▸ EXERCISE DIRECTIONS
Beginning at the line with "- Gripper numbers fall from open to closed", output each line to the end of the listing below exactly, please.

[Robot task records]
┌──

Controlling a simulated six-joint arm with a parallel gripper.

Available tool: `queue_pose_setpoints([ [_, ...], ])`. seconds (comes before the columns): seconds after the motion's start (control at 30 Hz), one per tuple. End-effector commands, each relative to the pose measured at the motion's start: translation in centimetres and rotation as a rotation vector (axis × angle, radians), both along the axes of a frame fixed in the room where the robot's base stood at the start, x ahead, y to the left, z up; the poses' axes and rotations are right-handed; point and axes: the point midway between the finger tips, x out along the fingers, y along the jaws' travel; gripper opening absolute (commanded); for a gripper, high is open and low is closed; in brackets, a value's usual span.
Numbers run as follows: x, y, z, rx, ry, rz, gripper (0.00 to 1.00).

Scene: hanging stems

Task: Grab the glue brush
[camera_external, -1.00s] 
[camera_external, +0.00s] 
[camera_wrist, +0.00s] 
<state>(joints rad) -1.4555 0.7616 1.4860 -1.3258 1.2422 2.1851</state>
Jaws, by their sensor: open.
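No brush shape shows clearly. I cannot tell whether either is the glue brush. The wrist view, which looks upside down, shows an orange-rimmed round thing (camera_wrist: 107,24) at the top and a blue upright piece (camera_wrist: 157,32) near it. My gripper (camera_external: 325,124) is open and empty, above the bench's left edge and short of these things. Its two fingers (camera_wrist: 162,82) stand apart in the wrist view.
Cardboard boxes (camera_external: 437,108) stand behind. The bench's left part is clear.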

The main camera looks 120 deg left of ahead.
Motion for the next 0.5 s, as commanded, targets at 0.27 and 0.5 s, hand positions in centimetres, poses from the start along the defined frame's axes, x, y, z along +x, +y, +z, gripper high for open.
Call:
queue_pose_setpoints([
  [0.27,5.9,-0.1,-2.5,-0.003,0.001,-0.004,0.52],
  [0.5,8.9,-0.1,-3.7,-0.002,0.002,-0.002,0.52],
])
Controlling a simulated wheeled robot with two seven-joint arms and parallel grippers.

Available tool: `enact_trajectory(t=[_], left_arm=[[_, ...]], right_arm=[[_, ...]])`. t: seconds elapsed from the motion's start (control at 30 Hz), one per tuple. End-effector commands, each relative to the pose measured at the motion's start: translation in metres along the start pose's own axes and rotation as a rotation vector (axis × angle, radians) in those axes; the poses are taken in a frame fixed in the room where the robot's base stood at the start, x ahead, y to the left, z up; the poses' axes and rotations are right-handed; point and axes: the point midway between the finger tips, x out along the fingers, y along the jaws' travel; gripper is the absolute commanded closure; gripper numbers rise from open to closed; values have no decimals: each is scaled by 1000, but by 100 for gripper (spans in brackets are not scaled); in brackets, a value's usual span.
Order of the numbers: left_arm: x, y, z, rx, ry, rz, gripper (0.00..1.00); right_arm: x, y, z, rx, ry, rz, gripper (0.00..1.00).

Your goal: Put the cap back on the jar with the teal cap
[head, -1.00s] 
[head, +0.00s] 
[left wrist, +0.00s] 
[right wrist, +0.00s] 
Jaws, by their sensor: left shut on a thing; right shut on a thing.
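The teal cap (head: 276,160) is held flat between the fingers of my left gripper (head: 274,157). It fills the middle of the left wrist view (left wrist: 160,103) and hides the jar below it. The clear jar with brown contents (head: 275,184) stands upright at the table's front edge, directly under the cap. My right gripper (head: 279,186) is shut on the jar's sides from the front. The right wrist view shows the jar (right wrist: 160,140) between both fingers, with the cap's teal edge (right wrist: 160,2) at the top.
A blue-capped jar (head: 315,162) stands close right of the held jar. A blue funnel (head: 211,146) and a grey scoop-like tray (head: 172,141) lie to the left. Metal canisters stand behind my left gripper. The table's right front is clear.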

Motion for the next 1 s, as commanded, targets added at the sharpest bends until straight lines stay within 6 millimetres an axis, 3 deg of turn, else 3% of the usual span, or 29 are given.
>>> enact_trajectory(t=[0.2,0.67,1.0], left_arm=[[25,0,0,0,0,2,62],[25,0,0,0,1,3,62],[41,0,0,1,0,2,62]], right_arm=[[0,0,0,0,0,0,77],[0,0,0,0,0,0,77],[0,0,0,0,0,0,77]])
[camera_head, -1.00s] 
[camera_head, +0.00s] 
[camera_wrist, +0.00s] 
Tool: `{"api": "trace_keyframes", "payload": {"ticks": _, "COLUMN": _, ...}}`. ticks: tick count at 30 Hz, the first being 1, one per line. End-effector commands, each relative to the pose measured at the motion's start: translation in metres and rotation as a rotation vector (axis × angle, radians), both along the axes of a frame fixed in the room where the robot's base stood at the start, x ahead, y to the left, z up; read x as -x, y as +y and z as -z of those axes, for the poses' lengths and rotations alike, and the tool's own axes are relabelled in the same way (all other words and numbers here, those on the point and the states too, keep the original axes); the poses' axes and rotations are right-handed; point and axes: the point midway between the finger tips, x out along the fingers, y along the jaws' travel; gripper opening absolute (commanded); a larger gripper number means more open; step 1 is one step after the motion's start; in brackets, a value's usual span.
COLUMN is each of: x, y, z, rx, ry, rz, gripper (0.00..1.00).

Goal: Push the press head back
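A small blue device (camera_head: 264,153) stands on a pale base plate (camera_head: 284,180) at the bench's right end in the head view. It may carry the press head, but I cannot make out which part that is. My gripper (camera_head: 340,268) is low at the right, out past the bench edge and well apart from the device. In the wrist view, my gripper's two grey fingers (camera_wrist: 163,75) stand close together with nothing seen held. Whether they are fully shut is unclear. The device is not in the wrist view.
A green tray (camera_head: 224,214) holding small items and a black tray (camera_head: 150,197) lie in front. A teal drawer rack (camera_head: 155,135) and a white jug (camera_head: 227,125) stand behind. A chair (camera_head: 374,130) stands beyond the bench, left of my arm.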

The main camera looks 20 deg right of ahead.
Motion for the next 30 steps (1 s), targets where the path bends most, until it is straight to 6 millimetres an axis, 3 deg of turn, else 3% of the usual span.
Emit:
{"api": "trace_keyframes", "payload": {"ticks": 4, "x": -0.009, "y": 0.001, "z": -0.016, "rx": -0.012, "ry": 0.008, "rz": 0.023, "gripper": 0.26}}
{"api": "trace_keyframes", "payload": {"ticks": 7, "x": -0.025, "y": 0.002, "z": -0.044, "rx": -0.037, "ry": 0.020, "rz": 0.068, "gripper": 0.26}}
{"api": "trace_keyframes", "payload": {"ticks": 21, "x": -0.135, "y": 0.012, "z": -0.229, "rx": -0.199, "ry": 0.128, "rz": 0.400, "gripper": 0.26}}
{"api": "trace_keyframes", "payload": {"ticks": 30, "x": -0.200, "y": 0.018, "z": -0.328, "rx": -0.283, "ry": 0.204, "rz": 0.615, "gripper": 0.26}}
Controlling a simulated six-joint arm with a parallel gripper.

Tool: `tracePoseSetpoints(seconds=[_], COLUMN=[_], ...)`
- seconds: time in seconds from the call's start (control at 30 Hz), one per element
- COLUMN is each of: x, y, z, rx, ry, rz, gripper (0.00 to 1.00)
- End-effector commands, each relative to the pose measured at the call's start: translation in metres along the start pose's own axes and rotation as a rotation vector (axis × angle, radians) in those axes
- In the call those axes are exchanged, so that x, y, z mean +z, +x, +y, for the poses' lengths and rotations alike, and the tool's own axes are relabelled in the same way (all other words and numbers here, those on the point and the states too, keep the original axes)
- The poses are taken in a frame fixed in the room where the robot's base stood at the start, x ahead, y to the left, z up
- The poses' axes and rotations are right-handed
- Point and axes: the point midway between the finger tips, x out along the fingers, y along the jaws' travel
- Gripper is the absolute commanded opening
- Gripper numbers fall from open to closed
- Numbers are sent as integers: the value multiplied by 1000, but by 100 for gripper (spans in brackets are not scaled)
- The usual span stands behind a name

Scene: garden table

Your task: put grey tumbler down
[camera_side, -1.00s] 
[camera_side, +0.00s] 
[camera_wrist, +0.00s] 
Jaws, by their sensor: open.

└──

▸ WRITTEN RESPONSE
- Gripper numbers fall from open to closed
- Numbers are sent as integers: the value multiplied by 1000, but by 100 for gripper (spans in brackets are not scaled)
- The usual span stands behind a name

Scene: garden table

Your task: put grey tumbler down
[camera_side, -1.00s] 
[camera_side, +0.00s] 
[camera_wrist, +0.00s] 
Jaws, by their sensor: open.

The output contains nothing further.